池内淳子の死を悼む――彼女の主演映画「けものみち」(松本清張原作・須川栄三監督)は凄い

 池内淳子が亡くなったという。
 つい先日、「けものみち」(1965年東宝作品)のDVDを借りてきて、「この映画の池内淳子は凄いな。彼女は今、どうしているのだろう」などと思いながら見たので驚いた。
 彼女の代表作である「けものみち」は、今から40年前も白黒映画で、2時間20分の大作である。興味のある人は、ぜひ観てください。

 池内淳子は、最初新東宝にいて、テレビドラマの「日日(にちにち)の背信」(丹羽文雄原作)に主演し、人気女優になったが、社長の大蔵貢がそれを面白く思わず、女吸血鬼という汚れ役(「花嫁吸血m魔」「女吸血鬼」。どちらもDVDあり)をやらされ、それに嫌気がさして同社を辞め、東宝に移ったといわれている。
(ただし、その映画を見る限り、個人的な感覚では、それほどひどい役とは思えない。ほかにもっと大きな理由があったのだろう)

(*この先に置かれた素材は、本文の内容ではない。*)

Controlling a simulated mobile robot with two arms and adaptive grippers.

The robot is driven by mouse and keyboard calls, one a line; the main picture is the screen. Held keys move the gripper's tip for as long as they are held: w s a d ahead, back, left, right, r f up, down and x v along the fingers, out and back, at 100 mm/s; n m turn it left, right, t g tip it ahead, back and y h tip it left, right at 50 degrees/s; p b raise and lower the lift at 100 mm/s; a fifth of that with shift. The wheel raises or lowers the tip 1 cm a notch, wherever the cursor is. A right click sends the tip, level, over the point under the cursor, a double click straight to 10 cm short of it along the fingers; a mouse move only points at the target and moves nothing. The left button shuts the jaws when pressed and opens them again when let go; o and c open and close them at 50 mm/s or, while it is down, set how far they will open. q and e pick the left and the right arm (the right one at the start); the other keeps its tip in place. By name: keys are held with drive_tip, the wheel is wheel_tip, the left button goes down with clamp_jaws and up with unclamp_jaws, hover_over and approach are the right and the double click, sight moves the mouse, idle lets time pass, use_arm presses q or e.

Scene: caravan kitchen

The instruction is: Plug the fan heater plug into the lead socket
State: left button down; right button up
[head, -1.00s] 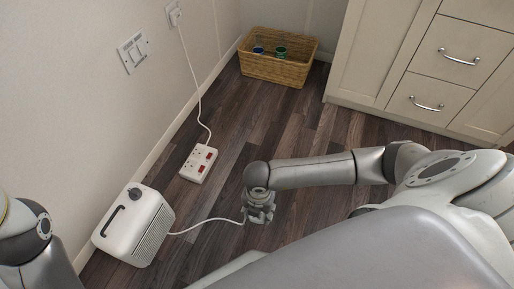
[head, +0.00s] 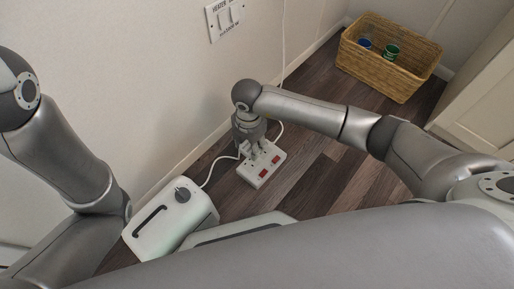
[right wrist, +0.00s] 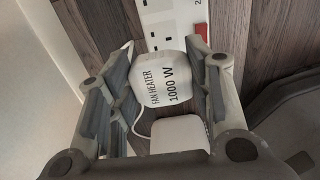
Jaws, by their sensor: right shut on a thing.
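The white plug marked "FAN HEATER 1000 W" (right wrist: 168,82) is between the fingers of my right gripper (right wrist: 165,85), which is shut on it. In the head view, my right gripper (head: 248,150) points down at the left end of the white lead socket (head: 262,166), a strip with red switches lying on the floor. The strip's outlets (right wrist: 175,22) show just beyond the plug in the right wrist view. The plug hides its own pins, so I cannot tell whether it touches the socket. My left arm shows at the left, its gripper out of view.
The white fan heater (head: 172,218) stands near the wall, its cable running up to the plug. A wicker basket (head: 388,62) with cups is at the back. A wall switch plate (head: 226,17) and a cabinet (head: 478,95) are nearby. Wooden floor (head: 330,180) is clear right of the strip.

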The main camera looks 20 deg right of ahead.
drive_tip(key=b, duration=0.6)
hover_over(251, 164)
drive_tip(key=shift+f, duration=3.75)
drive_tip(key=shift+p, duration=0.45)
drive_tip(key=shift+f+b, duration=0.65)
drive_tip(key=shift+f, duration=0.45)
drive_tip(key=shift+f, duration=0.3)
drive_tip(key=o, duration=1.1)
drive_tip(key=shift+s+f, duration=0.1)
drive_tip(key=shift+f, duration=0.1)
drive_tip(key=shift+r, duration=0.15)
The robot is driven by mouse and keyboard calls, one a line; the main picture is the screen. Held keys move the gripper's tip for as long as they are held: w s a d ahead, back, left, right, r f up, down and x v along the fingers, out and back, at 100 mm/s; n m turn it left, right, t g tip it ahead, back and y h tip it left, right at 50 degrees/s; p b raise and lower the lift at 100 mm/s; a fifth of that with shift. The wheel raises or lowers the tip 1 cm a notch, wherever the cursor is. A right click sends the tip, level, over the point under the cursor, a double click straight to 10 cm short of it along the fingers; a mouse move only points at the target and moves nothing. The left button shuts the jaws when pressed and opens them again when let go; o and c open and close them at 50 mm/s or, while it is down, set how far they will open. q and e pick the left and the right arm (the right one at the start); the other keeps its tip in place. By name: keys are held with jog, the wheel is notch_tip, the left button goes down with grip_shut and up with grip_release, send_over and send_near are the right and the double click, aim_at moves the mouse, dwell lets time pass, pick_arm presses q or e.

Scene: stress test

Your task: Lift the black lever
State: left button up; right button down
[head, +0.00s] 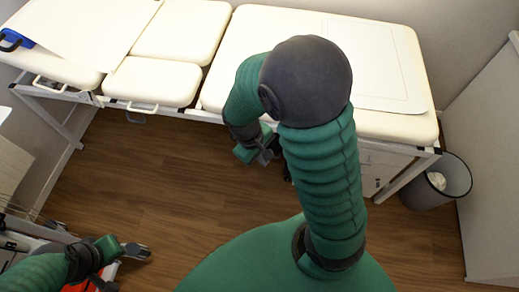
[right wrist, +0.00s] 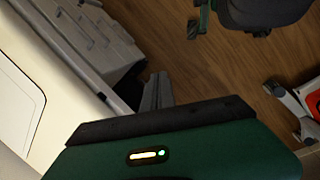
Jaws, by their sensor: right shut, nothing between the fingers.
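A black loop-shaped handle (head: 11,41) sits by a blue part at the far left end of the cream examination couch (head: 240,60); I cannot tell whether it is the black lever. No other black lever shows clearly. My right gripper (head: 266,157) is low beside the couch's front edge, above the floor, partly behind my arm. It is shut and empty, and its fingers show in the right wrist view (right wrist: 157,92). My left gripper (head: 137,252) is at the lower left, far from the couch; its opening is too small to judge.
A sheet (head: 372,65) lies on the couch. White handles (head: 140,109) stick out at its front edge. A grey drawer unit (right wrist: 85,40) stands under the couch. A dark waste bin (head: 437,185) stands at the right by a pale panel. The wooden floor (head: 150,180) in front is mostly clear.

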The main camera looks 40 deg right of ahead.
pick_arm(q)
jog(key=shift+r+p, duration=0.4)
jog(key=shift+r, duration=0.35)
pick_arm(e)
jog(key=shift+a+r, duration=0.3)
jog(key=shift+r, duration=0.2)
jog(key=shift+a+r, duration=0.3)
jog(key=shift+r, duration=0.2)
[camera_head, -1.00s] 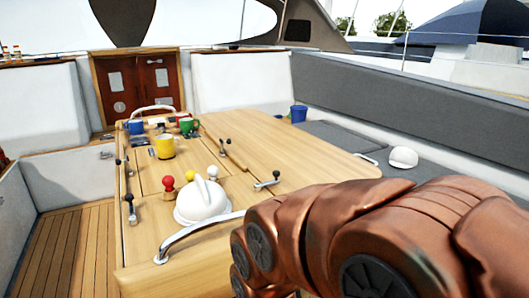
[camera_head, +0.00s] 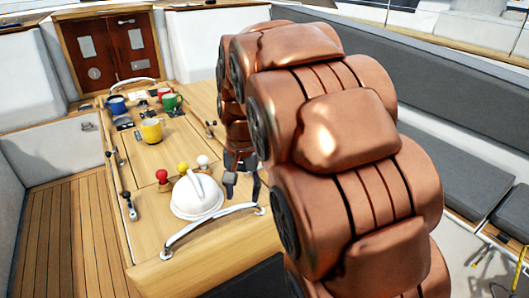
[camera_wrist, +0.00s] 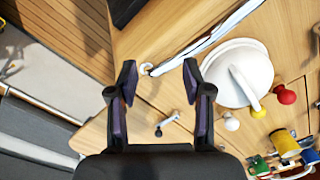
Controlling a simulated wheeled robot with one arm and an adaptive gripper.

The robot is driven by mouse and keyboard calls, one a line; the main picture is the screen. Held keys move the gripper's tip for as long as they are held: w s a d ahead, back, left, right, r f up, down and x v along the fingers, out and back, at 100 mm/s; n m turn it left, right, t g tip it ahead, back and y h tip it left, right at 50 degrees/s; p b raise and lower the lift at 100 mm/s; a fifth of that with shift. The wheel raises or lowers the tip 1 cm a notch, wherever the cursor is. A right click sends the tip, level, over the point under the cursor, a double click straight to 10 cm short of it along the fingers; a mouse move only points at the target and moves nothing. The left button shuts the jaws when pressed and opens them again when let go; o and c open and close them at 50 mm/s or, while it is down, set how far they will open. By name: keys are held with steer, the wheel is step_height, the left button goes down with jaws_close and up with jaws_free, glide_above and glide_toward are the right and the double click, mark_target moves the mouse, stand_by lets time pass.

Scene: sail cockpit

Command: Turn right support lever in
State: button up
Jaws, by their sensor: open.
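The right support lever (camera_wrist: 169,122), a small metal lever with a dark knob, lies on the wooden table (camera_wrist: 275,25). In the wrist view it is below and between the fingers of my gripper (camera_wrist: 160,72), apart from them. My gripper is open and empty. In the head view my gripper (camera_head: 242,190) points down over the right side of the table, right of the white domed compass (camera_head: 196,198). My gripper and arm hide the lever in that view.
A curved metal handrail (camera_head: 205,229) runs along the table's near edge. Red (camera_head: 162,176), yellow (camera_head: 183,168) and white (camera_head: 203,161) knobs stand behind the compass. Mugs, including a yellow one (camera_head: 152,130), stand farther back. Grey bench cushions (camera_head: 435,150) lie right.

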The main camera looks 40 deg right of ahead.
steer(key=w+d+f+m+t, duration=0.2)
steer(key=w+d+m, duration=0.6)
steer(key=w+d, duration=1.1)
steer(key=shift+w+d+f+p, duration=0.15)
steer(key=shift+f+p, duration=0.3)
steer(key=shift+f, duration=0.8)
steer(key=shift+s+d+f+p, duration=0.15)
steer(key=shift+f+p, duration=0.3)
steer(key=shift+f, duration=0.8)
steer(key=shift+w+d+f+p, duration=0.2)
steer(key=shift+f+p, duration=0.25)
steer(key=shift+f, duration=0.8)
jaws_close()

 「けものみち」という映画だが、池内淳子は、割烹旅館の仲居に扮し、客として来たシティホテルの支配人(池辺良)にそそのかされて、寝たきりの亭主を家ごと放火して殺害し、政財界の黒幕(小沢栄太郎)の妾におさまる大悪女を大熱演した。
 亭主殺しの犯人だとにらんだ刑事(小林桂樹)が、しつこく彼女を追いかけ、日本を揺るがすような真相が背後に絡んでいることつかむが、絵に描いたような政官財の癒着構造に阻まれ……という内容の映画である。

 小林桂樹も熱演していて、「うまいなあ。こういう演技ができる人は、今はいないな」と改めて感心した。
 
 フィクサー役の小沢栄太郎の老けメイクといい、ドスケベな演技といい、これも凄い。
 
 小沢栄太郎ははるか昔に冥途へ旅立ち、小林桂樹も先日鬼籍に入り、続いて池内淳子も亡くなった。

 昔は、くだらない映画もいっぱいあったが、こういう骨のある映画もたくさんあったのである。